Le nuove previsioni di legge sono così diventate direttamente recepibili a livello aziendale, le cui esperienze hanno spesso svolto una funzione di sperimentazione per la ‘messa a punto’ della normativa, saltando di fatto il livello nazionale, che (non sempre) è intervenuto in seconda battuta come nel recepimento della direttiva sugli orari, come nel caso del dlgs 61/00 sul part-time. Si è pertanto registrata una carenza di capacità regolativa del ccnl, che rischia di diventare strutturale per la sua cadenza quadriennale e per le difficoltà di ‘stare al passo’ con le innovazioni normative.
L’esito è un’alterazione nel rapporto fra legge e contratto, riducendo l’autonomia contrattuale: per la tradizione italiana di bassa istituzionalizzazione questo fatto non va guardato come pregiudizialmente negativo, soprattutto perché riconosce alla contrattazione la funzione di esplorare e sperimentare nuove vie per attuare i principi generali che ha stabilito. Ma si realizza un’ulteriore redistribuzione di poteri all’interno della sfera contrattuale a tutto favore del livello aziendale, frutto di una singolare astensione regolativa delle parti che recalcitrano ad espungere dal ccnl una codifica (fin troppo) dettagliata di taluni istituti per trasformarlo in un ‘contratto cornice’ che stabilisca regole di natura generale esigibili nel secondo livello negoziale. Si fa strada un pericoloso disorientamento in sede di regolazione a livello decentrato, abituato a trovare nel contratto nazionale la propria bussola.

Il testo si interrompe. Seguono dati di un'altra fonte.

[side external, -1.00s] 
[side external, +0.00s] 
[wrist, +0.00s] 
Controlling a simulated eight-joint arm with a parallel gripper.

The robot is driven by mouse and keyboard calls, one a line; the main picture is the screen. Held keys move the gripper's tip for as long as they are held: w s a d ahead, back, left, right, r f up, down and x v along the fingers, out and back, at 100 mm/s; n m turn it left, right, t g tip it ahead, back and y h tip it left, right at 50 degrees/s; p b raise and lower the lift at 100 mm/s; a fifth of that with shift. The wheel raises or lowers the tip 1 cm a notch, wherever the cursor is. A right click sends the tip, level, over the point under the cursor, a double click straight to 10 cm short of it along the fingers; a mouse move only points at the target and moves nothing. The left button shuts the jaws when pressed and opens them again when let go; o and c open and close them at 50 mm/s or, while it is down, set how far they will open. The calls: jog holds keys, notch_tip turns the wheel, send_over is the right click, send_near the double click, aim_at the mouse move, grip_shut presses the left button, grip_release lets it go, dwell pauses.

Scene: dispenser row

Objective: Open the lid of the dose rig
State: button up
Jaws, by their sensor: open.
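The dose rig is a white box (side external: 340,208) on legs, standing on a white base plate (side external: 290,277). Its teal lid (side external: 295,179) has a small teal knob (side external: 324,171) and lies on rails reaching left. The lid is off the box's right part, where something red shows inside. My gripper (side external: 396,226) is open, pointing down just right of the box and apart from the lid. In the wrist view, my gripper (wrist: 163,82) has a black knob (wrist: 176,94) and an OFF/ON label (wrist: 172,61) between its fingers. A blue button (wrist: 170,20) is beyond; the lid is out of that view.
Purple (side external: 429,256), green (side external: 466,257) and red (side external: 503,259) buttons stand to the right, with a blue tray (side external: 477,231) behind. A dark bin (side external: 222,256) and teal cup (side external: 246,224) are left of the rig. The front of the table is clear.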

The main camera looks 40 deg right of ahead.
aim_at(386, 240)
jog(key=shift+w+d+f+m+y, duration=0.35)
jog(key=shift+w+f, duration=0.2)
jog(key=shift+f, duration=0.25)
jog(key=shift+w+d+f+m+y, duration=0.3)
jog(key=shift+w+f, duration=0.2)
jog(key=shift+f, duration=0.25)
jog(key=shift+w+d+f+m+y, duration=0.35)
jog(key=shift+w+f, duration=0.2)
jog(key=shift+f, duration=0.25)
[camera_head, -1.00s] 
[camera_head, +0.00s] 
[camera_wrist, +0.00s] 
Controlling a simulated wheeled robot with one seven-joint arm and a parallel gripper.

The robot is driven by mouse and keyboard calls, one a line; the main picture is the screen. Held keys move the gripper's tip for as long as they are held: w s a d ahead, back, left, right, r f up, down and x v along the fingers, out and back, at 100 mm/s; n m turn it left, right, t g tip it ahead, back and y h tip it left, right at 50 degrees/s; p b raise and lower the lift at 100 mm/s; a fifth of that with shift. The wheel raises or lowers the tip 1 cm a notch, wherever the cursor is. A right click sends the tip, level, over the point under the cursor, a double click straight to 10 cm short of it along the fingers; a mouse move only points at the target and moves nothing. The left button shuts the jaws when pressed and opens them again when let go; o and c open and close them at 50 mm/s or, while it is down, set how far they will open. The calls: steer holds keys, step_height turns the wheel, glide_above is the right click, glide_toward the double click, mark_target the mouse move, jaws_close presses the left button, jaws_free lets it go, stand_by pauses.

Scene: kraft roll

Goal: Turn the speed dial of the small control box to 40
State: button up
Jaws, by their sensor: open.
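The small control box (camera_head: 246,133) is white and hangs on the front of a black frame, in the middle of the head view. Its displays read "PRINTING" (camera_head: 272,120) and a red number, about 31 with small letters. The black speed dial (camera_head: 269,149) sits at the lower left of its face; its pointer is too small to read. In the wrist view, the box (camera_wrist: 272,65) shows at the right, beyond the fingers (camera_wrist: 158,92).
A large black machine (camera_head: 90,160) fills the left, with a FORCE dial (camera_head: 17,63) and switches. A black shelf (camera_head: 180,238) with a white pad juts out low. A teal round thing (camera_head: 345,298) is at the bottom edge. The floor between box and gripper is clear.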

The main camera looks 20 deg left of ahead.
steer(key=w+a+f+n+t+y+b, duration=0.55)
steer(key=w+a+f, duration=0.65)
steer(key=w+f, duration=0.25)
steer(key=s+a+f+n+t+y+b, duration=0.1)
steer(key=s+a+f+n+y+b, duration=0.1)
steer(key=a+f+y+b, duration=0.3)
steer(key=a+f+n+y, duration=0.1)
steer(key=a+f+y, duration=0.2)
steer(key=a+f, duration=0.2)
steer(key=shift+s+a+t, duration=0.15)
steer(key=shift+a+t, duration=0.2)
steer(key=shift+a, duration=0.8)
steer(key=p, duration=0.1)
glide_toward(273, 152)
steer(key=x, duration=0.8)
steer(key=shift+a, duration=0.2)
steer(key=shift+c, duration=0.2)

4. Più recentemente, l’approvazione della legge costituzionale n. 3/01 che riscrive in chiave federalista il Titolo V della Costituzione, infatti, potrebbe avere un qualche impatto sul modello contrattuale. Se la posizione prevalente in giurisprudenza appare ridurlo all’intervento pubblico e non nella regolazione privatistica, c’è chi – come Biagi su questo sito – vi ha visto una ‘vera e propria rivoluzione’, che opera un ‘completo rovesciamento di prospettiva’ assegnando alle Regioni il ruolo di protagoniste, anche in materia di rapporto di lavoro. Secondo questo approccio, sarebbero possibili differenze fra regioni sufficienti a creare fratture fra le diverse regioni e pertanto a ridurre ulteriormente ruolo e significati dei contratti nazionali di lavoro, riproducendo nei nostri confini pratiche di dumping sociale.
Su questa interpretazione si fonda la legittimazione dell’idea di regionalizzare i contratti nazionali o, alternativamente, il secondo livello contrattuale, per tenere conto delle diversità dei mercati del lavoro. Un’ulteriore ipotesi, avanzata nel mondo Cisl, vorrebbe il biennio economico esigibile a livello decentrato come in agricoltura: questo non farebbe sfuggire dalla tipologia dei modelli di fatto unipolari, a meno di introdurre forti deleghe alle Rsu nella regolazione di dettaglio degli istituti contrattuali. La loro titolarità negoziale, infatti, diverrebbe marginale, riducendole al rango delle vecchie Commissioni Interne senza disporre di alcun potere negoziale previsto dalla legge, a differenza della Germania, principale termine di confronto per un modello di relazioni industriali di tipo federale: e questo in contrasto con le tendenze delle normative europee sopra menzionate.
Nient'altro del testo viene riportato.